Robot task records

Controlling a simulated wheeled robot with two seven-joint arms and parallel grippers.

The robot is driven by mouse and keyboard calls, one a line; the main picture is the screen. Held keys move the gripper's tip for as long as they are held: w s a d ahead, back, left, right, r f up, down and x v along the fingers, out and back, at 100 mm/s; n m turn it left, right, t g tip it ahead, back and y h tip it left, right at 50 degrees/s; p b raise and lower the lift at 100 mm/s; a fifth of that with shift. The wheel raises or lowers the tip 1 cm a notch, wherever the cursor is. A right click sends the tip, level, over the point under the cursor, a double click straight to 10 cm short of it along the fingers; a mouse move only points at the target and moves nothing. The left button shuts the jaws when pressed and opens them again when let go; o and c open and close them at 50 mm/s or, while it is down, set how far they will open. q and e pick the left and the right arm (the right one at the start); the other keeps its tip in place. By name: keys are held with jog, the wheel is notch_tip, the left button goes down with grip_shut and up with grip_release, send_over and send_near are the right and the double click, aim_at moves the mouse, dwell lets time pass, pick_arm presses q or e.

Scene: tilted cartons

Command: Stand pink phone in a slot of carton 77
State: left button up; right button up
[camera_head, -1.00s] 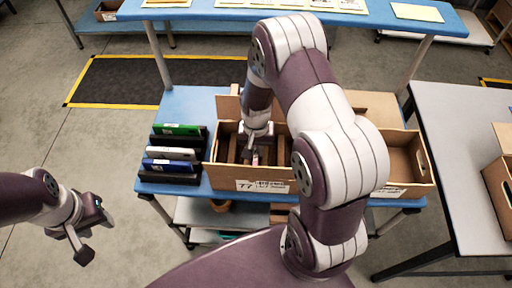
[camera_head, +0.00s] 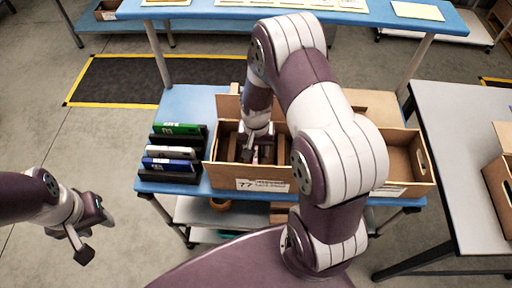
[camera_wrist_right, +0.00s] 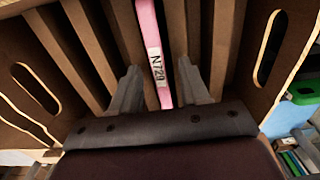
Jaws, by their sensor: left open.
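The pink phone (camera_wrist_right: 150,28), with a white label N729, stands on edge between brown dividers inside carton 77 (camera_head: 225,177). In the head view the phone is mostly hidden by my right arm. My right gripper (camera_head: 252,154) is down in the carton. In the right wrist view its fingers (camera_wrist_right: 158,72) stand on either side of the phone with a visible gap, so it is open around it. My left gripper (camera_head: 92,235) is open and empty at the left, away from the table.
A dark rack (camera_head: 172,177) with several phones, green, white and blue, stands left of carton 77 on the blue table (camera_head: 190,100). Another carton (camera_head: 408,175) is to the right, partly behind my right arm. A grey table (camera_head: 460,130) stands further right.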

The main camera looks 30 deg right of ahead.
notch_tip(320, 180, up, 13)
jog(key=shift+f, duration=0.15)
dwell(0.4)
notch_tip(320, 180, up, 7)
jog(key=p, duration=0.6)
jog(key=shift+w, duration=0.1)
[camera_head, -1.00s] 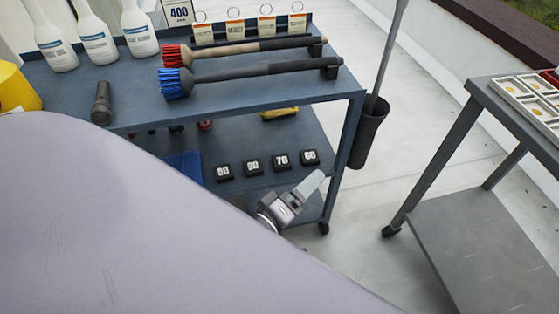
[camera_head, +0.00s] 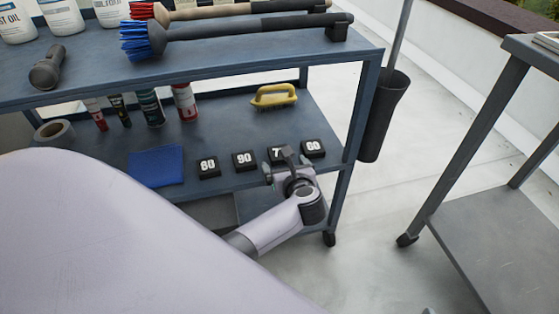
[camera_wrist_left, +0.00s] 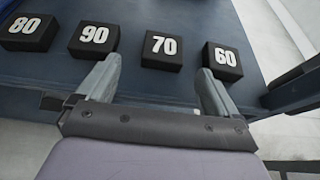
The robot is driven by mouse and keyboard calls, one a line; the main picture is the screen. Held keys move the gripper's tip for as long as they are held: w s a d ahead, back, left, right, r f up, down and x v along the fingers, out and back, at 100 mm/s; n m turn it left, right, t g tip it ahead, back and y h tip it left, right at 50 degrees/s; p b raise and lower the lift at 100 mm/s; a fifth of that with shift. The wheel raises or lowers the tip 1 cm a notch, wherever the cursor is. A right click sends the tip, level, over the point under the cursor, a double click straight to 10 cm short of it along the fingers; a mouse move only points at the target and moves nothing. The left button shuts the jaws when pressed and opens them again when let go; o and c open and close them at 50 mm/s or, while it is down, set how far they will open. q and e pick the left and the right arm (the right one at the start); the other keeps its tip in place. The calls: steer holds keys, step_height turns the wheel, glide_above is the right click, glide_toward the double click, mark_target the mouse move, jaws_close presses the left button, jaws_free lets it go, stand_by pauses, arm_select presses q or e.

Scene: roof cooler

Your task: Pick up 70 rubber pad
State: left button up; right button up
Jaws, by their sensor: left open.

▶ [Set exercise]: Omit the pictures, and please restate word for word the lines running from the line with "The main camera looks 30 deg right of ahead." to the end of the entries.

▶ [Response to this exercise]:
The main camera looks 30 deg right of ahead.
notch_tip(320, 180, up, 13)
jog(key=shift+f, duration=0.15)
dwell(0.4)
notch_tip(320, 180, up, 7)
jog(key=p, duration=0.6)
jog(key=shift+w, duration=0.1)
[camera_head, -1.00s] 
[camera_head, +0.00s] 
[camera_wrist_left, +0.00s] 
The robot is driven by mouse and keyboard calls, one a line; the main picture is the screen. Held keys move the gripper's tip for as long as they are held: w s a d ahead, back, left, right, r f up, down and x v along the fingers, out and back, at 100 mm/s; n m turn it left, right, t g tip it ahead, back and y h tip it left, right at 50 degrees/s; p b raise and lower the lift at 100 mm/s; a fifth of that with shift. The wheel raises or lowers the tip 1 cm a notch, wherever the cursor is. A right click sends the tip, level, over the point under the cursor, a double click straight to 10 cm short of it along the fingers; a mouse move only points at the target and moves nothing. The left button shuts the jaws when pressed and opens them again when let go; o and c open and close them at 50 mm/s or, while it is down, set how far they will open. q and e pick the left and the right arm (the right one at the start); the other keeps its tip in place. The calls: steer holds keys, step_height turns the wheel, glide_above is the right click, glide_toward the double click, mark_target the mouse move, jaws_close presses the left button, jaws_free lets it go, stand_by pauses, arm_select presses q or e.

Scene: roof cooler

Your task: Pick up 70 rubber pad
State: left button up; right button up
Jaws, by their sensor: left open.

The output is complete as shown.